**WORK TO BE COMPLETED:** Reproduce the listing below exactly, beginning with its first line and ending with the line that holds "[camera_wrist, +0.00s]"; pictures are not part of the copy.

**PROVIDED INFORMATION:**
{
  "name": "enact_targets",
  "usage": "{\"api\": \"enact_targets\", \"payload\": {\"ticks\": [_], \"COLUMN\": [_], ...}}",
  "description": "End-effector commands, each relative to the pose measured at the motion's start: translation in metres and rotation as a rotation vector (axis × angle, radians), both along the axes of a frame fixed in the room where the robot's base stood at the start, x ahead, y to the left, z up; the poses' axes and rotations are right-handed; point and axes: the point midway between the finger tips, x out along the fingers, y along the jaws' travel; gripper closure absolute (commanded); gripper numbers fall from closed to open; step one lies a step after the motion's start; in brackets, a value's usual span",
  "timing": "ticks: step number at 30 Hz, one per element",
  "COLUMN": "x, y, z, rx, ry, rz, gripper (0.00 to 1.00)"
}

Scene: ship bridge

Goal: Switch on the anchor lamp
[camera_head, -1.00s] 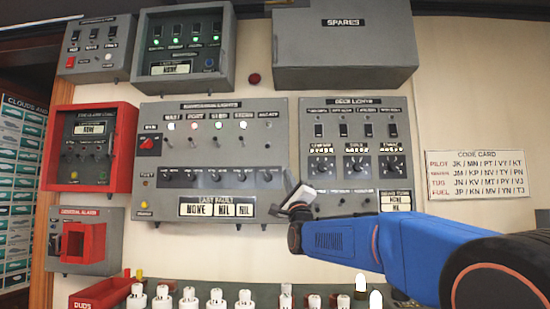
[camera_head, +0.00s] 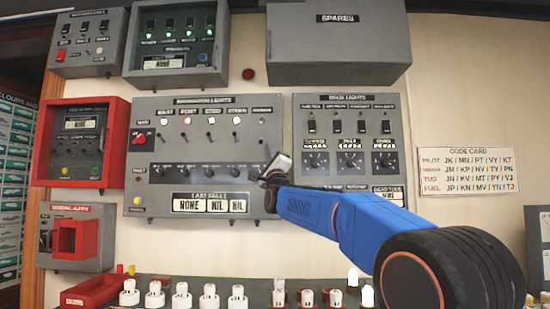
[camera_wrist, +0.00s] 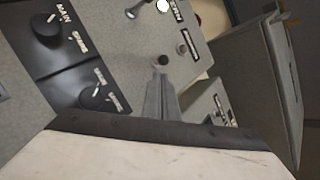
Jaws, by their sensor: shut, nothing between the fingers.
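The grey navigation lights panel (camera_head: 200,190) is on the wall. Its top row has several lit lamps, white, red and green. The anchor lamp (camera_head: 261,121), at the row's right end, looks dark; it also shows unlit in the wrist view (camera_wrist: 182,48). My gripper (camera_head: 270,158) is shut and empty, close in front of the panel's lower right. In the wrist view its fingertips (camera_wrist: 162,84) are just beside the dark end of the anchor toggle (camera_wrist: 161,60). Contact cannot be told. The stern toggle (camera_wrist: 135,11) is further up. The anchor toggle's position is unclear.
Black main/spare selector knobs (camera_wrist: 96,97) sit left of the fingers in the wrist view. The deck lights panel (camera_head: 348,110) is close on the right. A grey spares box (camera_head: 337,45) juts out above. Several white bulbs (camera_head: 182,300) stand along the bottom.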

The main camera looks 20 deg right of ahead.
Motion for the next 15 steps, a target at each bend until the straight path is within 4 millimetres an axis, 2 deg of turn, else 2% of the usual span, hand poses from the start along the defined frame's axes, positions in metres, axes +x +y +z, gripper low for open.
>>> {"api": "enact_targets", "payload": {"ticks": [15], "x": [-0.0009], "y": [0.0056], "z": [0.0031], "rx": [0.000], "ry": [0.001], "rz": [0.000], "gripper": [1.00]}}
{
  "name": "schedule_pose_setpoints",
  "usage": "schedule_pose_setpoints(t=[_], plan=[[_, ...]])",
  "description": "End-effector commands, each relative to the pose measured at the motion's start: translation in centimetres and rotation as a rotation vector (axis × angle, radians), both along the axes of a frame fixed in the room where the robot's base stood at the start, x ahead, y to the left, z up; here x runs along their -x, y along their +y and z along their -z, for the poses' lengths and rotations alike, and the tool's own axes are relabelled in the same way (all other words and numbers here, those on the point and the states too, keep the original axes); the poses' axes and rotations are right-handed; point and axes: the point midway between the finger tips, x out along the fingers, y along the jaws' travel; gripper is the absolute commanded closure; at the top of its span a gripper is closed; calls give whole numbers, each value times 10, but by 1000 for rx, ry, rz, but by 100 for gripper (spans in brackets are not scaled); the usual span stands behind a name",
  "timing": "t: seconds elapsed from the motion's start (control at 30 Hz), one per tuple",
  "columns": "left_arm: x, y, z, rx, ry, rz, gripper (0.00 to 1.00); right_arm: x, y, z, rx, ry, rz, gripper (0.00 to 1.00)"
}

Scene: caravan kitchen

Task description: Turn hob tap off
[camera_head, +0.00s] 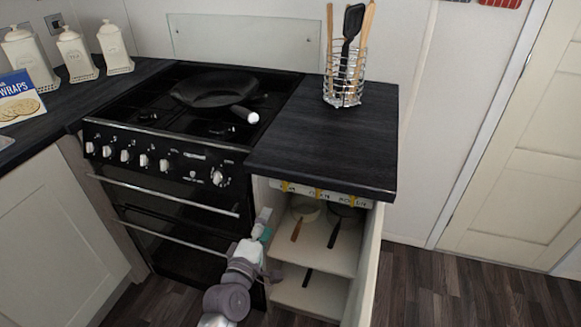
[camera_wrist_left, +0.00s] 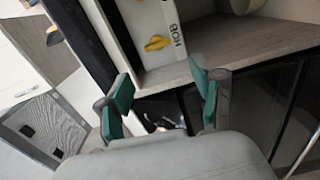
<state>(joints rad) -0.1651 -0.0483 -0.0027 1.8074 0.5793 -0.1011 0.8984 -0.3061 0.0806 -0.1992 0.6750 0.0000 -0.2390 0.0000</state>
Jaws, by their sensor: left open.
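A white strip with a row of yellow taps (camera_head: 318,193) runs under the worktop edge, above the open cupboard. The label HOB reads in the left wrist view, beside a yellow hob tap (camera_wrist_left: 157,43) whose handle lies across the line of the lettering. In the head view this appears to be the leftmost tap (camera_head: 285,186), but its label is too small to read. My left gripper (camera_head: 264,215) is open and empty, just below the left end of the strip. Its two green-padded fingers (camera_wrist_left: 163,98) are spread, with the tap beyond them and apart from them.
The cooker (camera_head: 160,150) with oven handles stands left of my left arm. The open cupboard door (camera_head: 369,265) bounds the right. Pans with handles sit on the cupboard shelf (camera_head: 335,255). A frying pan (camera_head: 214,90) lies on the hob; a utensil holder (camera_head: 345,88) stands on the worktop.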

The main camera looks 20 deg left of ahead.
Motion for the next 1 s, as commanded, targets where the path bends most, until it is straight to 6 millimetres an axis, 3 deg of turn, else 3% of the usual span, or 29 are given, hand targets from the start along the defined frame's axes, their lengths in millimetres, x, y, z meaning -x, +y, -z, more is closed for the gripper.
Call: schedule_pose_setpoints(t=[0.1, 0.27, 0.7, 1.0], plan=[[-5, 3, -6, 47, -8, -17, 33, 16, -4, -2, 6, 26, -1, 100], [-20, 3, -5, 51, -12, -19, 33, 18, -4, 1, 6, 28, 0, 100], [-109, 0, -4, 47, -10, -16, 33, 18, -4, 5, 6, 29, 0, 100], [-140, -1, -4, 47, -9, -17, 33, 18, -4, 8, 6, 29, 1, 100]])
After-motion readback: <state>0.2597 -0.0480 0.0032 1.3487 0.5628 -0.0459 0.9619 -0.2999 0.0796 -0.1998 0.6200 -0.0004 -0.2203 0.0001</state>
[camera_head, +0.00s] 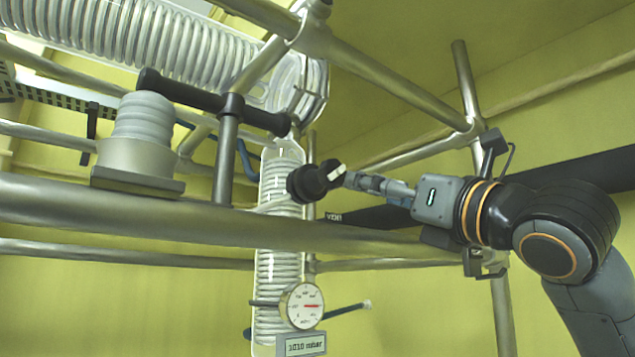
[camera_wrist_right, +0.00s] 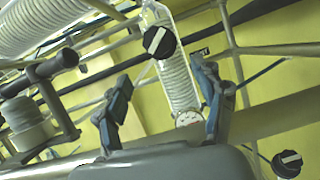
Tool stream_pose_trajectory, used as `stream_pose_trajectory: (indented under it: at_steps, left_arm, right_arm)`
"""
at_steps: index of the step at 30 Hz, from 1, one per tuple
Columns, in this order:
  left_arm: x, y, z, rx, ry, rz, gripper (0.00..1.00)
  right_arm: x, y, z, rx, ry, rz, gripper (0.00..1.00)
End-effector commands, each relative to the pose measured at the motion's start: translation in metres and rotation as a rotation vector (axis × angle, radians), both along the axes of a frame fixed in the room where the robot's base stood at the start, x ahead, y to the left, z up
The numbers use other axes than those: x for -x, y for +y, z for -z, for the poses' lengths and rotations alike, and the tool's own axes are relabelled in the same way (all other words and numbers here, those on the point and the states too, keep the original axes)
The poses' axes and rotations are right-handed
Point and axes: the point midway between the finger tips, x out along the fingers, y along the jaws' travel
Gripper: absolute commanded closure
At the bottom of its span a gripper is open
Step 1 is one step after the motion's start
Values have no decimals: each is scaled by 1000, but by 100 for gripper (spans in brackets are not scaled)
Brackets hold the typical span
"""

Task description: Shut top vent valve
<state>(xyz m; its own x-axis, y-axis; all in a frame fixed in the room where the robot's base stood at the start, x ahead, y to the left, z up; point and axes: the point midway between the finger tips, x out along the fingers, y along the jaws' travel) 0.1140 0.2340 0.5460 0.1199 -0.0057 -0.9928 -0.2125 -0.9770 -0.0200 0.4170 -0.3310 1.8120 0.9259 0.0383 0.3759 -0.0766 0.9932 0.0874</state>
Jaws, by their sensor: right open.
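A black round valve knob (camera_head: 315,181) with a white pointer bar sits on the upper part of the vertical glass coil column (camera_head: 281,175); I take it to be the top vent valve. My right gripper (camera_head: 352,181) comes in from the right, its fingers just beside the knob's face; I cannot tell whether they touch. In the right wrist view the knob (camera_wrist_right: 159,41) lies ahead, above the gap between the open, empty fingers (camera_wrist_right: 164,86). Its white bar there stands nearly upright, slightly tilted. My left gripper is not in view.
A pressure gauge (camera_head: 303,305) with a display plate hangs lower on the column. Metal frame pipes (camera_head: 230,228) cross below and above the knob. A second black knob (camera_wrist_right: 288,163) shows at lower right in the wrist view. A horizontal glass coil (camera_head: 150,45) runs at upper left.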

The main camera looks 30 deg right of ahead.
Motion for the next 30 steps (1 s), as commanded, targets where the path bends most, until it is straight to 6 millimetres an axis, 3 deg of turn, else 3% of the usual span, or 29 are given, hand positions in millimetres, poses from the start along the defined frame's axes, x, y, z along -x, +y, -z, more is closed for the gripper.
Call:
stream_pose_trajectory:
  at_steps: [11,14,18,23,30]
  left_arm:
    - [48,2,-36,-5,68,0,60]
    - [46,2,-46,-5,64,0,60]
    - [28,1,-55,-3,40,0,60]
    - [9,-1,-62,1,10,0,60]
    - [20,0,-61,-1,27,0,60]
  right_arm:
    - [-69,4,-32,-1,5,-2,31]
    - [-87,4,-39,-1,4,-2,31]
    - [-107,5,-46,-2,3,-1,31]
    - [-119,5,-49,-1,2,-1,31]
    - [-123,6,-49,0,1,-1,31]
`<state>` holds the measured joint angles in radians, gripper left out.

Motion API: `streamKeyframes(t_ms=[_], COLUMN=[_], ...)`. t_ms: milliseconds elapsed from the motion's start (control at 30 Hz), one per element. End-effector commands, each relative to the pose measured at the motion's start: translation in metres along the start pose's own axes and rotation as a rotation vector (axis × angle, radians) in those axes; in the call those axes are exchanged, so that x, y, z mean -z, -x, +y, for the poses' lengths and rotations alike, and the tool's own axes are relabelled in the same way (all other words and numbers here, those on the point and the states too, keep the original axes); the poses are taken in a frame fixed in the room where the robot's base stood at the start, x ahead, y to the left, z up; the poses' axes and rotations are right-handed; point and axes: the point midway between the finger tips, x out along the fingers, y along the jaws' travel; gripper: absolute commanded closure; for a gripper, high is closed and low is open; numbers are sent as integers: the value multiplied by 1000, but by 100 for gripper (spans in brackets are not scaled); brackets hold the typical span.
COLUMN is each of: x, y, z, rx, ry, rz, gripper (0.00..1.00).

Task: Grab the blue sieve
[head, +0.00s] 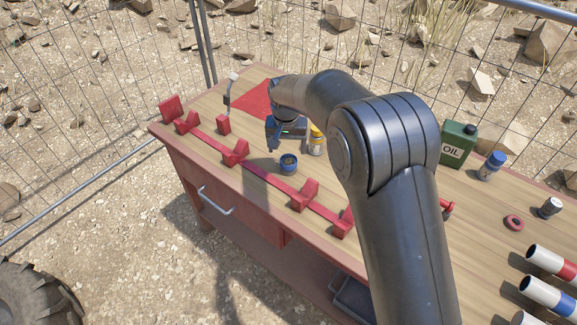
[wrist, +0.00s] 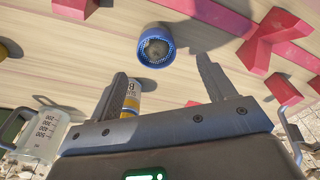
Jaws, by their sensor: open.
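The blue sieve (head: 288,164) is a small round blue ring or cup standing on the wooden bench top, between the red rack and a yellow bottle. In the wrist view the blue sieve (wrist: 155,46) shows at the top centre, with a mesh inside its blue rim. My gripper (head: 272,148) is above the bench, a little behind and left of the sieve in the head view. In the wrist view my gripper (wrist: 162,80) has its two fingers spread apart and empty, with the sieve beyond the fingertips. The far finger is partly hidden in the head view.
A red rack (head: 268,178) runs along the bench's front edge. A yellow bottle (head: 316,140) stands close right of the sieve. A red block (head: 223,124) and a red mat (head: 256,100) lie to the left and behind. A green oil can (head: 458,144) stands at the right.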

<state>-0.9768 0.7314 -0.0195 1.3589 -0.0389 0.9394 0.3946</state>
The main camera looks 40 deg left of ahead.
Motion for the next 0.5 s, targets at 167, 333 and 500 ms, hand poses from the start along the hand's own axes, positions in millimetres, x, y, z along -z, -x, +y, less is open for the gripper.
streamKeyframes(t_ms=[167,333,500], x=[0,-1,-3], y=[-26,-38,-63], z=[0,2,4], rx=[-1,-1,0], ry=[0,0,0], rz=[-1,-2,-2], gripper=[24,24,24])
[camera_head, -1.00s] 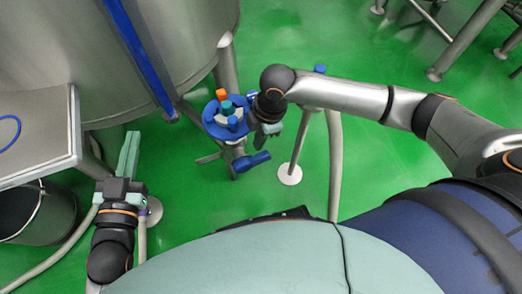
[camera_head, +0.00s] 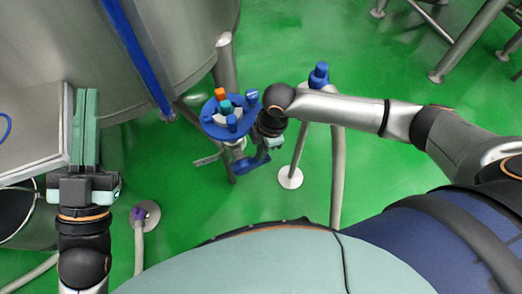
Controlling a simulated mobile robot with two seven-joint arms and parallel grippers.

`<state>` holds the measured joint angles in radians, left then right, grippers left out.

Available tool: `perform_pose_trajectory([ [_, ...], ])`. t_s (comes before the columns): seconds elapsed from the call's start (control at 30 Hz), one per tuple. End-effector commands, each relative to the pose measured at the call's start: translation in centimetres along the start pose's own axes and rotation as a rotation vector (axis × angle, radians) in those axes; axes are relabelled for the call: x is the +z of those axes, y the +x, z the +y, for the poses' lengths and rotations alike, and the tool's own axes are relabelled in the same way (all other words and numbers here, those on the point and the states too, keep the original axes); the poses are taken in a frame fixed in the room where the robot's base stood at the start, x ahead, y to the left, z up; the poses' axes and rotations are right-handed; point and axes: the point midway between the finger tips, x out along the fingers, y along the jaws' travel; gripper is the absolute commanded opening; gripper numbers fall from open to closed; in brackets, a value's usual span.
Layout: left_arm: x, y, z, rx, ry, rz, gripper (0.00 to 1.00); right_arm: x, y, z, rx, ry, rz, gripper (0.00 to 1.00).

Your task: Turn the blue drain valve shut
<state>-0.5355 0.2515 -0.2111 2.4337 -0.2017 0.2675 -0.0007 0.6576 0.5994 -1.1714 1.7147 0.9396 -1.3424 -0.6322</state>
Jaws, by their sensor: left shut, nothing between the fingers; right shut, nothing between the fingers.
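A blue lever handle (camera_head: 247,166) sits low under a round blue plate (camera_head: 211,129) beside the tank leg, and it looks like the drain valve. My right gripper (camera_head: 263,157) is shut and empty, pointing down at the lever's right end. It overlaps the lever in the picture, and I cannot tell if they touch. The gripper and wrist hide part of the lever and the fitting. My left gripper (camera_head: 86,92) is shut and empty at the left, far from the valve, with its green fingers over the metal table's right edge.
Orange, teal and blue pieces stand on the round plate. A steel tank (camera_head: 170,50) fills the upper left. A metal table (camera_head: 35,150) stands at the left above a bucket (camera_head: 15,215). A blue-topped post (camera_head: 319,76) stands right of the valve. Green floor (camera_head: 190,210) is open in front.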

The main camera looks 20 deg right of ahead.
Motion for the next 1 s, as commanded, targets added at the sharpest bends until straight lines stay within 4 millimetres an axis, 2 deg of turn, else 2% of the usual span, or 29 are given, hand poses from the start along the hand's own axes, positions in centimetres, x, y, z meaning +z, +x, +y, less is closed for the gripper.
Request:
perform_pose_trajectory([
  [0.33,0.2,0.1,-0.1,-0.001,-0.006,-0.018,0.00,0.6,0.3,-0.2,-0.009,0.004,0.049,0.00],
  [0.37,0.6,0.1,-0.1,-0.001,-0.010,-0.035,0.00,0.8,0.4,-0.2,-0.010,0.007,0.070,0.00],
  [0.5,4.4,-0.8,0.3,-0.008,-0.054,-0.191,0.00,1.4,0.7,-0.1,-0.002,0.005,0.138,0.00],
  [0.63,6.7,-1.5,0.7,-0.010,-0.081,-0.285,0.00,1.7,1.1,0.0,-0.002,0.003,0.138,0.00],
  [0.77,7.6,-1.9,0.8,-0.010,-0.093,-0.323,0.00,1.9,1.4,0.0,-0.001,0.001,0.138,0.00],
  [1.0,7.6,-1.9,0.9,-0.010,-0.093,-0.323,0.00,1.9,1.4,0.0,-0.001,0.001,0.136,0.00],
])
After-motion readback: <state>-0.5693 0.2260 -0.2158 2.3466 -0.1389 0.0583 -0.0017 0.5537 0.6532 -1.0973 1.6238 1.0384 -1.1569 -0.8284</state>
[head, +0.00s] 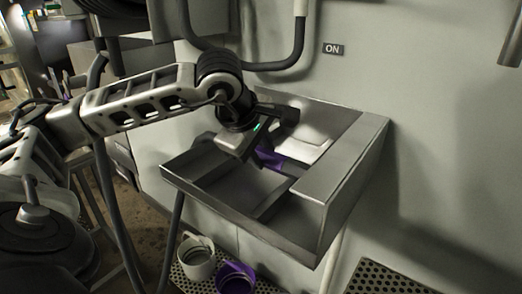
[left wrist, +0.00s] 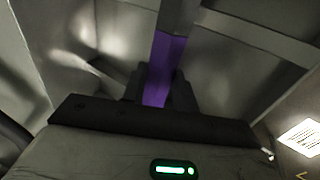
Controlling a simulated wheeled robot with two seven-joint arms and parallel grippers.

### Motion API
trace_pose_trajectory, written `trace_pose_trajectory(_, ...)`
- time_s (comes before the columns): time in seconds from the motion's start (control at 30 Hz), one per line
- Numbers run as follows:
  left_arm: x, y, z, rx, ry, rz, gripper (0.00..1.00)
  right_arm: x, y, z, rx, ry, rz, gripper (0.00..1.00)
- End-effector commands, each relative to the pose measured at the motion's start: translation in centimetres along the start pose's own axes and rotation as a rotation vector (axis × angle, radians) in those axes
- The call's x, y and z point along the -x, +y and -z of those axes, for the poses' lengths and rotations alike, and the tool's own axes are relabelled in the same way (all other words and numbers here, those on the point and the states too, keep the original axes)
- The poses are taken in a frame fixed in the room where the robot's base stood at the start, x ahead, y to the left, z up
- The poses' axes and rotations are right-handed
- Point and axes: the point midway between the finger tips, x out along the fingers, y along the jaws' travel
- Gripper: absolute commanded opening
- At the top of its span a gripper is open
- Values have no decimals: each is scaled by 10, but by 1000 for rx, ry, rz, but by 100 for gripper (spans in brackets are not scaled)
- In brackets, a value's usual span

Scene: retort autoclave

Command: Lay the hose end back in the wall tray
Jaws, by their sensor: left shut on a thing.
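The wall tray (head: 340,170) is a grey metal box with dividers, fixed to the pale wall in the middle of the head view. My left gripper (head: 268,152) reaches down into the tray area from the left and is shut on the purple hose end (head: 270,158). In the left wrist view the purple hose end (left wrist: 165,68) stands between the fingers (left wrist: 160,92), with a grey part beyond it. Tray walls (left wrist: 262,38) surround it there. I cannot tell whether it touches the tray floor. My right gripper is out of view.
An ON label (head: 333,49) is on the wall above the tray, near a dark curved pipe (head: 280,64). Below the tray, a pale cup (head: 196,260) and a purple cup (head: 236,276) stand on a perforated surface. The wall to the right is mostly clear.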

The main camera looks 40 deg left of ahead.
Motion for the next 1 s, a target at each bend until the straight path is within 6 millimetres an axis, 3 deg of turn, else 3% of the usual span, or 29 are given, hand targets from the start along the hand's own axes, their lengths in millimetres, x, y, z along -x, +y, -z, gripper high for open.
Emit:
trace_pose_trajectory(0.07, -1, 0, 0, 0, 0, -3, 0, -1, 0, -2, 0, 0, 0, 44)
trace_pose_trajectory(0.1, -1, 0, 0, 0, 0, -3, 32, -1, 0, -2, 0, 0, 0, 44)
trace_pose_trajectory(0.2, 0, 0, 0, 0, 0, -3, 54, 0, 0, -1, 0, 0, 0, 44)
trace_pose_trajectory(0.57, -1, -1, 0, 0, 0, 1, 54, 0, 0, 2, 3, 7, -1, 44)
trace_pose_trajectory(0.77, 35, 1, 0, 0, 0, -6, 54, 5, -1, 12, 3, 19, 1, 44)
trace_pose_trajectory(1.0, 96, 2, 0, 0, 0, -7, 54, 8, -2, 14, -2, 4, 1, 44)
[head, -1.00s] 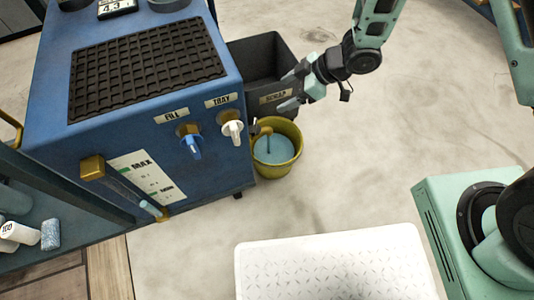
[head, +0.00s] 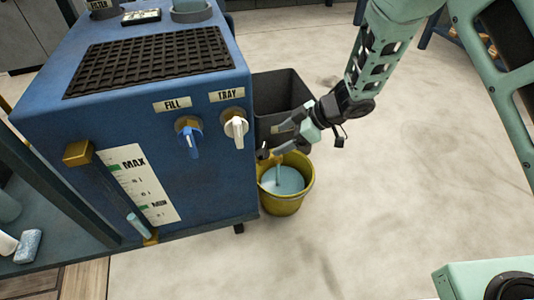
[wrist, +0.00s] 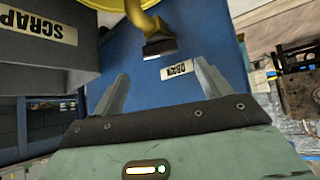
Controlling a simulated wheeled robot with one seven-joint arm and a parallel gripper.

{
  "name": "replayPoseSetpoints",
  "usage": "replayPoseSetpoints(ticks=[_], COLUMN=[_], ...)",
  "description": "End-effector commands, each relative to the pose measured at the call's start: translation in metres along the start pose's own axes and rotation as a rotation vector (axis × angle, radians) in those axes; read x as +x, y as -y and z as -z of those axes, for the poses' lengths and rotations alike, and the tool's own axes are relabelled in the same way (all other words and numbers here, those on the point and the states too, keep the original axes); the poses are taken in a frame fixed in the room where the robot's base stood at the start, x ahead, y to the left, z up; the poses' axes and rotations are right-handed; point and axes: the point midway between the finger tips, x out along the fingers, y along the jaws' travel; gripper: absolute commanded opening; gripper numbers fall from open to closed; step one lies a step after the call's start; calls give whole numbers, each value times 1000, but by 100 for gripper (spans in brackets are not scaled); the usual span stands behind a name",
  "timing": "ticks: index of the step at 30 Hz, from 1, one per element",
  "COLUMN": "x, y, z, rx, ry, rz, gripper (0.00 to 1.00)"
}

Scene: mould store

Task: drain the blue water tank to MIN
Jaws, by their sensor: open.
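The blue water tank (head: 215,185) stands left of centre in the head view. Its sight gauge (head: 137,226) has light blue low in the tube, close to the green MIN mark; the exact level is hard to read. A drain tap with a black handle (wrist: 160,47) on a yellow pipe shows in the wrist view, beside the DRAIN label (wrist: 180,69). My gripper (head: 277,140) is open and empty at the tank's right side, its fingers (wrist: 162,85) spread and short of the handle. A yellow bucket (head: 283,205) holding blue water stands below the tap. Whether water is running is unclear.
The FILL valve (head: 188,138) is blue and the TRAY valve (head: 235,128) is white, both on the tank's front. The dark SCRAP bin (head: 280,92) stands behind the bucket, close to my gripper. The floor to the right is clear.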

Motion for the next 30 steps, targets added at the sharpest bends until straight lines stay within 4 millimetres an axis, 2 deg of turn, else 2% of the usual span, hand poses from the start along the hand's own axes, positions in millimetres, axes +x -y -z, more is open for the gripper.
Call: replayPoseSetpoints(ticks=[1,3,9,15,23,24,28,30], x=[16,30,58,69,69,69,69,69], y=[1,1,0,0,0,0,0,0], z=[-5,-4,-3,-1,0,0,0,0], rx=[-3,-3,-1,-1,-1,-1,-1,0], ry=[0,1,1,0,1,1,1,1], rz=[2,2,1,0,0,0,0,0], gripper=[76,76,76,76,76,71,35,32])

**COMPLETED EXERCISE:**
{
  "name": "enact_targets",
  "usage": "{\"api\": \"enact_targets\", \"payload\": {\"ticks\": [_], \"COLUMN\": [_], ...}}",
  "description": "End-effector commands, each relative to the pose measured at the motion's start: translation in metres and rotation as a rotation vector (axis × angle, radians), both along the axes of a frame fixed in the room where the robot's base stood at the start, x ahead, y to the left, z up; the poses' axes and rotations are right-handed; point and axes: the point midway between the finger tips, x out along the fingers, y along the jaws' travel; gripper closure absolute (commanded); gripper numbers fall from closed to open; step one lies a step after the motion's start; in brackets, a value's usual span",
  "timing": "ticks: step number at 30 Hz, one per element",
  "COLUMN": "x, y, z, rx, ry, rz, gripper (0.00 to 1.00)"
}

Scene: ship bridge

Goal: Switch on the anchor lamp
[camera_head, -1.00s] 
[camera_head, +0.00s] 
[camera_wrist, +0.00s] 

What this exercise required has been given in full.